‘State of JP’ talks hyperlocal issues

Jamaica Plain showed its colors as a hyper-engaged community as residents gathered to discuss politics affecting the neighborhood and their hopes for the future at the second annual “State of Our Neighborhood” Forum held in the auditorium of English High School Feb. 9.

“We’re here to ask ourselves where we want JP to be in five years, in 10 years,” said organizer Orion Kriegman.

The three-hour forum was convened by the Jamaica Plain New Economy Transition (NET) and attended by about 250 people.

The first part was devoted to brief presentations from city and state elected officials who represent and live in JP, and to audience questions for elected officials. Later, participants broke into small groups to discuss specific issues like youth issues, urban agriculture, affordable housing and local businesses.

While the format was such that many more issues were touched on than discussed in depth, the evening’s conversation drove home that there is much afoot in JP.

Elected officials were asked to speak on prompted topics chosen for them by the organizers.

City Councilor Matt O’Malley spoke about infrastructure, which included the JP Branch Library renovation and the controversial Arborway bus yard.

“We need to fight for a complete renovation” of the JP Branch library, he said. A nearly finished renovation plan has been shelved by the Boston Public Library since 2006 due to lack of funds.

The Arborway Yard has been in development for 13 years and is also waiting on funds, in this case, from the MBTA, to begin construction.

“Let’s work together to make sure these projects are funded this year,” he concluded.

At-Large City Councilor Felix Arroyo, who lives in JP, took the chance to note the $3,000 he helped to restore to youth summer jobs programming.

This follows last year’s successful, youth-led effort to get city funding for 1,000 youth jobs restored.

Arroyo also requested support for his Invest in Boston Ordinance, which would add requirements for investing and lending locally to banks the City of Boston does business with.

“The City is a billionaire and it should invest in a bank that serves our interests,” he said.

He also asked small businesses to “give youths a chance” and hire local teenagers.

State Rep. Jeffrey Sánchez, chair of the House’s Public Health Committee, spoke about healthcare in Massachusetts, calling it the “greatest challenge” the Commonwealth is currently facing.

According to Sánchez, by 2020, 50 percent of Massachusetts’s budget could be devoted to healthcare costs.

State Sen. Sonia Chang-Díaz talked about her work on lowering the rate of high school drop-outs with a bill she’s currently sponsoring.

State Rep.

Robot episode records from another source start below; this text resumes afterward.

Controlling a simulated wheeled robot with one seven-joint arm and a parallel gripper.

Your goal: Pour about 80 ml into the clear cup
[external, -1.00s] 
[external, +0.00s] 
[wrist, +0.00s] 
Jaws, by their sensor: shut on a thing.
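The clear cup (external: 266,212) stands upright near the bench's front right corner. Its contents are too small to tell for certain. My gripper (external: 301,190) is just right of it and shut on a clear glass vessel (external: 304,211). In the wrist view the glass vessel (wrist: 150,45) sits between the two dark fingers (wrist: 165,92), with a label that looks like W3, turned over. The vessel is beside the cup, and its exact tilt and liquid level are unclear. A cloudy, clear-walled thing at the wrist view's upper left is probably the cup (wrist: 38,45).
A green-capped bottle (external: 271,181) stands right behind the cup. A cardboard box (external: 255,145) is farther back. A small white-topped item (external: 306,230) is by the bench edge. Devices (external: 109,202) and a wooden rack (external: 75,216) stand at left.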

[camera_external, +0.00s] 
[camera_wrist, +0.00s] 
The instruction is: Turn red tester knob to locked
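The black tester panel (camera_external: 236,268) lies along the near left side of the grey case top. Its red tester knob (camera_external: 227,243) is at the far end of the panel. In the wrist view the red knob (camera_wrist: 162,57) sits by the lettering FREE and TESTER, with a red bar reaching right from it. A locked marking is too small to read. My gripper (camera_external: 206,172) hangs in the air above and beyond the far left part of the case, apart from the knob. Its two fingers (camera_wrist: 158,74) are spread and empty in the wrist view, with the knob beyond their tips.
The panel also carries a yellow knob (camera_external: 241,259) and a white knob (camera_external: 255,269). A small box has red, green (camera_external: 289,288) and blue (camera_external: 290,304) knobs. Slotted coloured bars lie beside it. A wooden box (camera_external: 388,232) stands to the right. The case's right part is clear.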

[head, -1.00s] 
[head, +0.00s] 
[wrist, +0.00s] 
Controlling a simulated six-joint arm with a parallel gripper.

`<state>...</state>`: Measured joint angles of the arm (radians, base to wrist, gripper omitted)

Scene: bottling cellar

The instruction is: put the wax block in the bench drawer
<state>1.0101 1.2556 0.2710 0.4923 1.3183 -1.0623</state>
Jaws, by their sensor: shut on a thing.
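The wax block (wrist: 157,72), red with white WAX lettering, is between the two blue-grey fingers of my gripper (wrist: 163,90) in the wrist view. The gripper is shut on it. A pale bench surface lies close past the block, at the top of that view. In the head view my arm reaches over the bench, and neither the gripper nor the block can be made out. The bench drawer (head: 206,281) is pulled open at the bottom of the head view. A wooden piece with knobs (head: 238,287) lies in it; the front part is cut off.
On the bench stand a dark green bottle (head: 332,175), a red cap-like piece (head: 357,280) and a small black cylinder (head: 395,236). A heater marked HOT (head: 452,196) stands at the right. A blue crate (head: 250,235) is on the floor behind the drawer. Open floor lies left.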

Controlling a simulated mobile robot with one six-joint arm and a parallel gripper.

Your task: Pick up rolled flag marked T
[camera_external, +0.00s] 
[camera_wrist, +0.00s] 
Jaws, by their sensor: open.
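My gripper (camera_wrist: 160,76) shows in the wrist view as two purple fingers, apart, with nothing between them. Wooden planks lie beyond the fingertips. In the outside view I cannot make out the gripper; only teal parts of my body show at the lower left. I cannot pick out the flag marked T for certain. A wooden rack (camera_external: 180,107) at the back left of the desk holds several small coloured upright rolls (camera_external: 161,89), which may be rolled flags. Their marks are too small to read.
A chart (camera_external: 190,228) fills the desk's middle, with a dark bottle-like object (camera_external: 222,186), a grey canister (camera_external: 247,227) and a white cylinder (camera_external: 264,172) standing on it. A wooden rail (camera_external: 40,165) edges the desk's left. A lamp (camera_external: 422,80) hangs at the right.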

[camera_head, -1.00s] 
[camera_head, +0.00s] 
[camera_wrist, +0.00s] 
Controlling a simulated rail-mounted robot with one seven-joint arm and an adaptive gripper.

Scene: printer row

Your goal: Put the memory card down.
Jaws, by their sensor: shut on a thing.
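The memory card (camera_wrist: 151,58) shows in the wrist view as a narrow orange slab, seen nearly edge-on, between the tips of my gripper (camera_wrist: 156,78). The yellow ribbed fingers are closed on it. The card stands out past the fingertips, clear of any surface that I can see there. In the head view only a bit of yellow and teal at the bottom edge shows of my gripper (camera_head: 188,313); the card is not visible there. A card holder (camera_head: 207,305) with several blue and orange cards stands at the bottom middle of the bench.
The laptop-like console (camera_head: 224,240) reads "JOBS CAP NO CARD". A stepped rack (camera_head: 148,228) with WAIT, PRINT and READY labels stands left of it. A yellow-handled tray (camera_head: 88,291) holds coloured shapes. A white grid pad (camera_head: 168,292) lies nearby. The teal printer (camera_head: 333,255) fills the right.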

Liz Malia covered the area of Egleston Square and the challenges and initiatives that impact that area of JP.

“One of the major reasons Egleston Square has flowered has been because of community organizing,” she said. “Egleston Square is where I learned a lot about a sense of community.”

Malia, Sánchez and Chang-Díaz all touched on the fact that they would be willing to talk new taxes to cover budget shortfalls statewide, but noted that they are in the extreme minority.

“Liz and I are a part of handful of legislators that are willing to talk revenue,” Sánchez said.

O’Malley also spoke in favor of urban agriculture initiatives, including small-scale chicken-keeping, currently under zoning review by the city. Chang-Díaz and Sánchez also noted their support.

The breakout groups in the second part of the evening covered much-discussed topics like MBTA fare hikes, the Casey Overpass, youth jobs, how to engage in community activism and increasing a household’s self-sufficiency.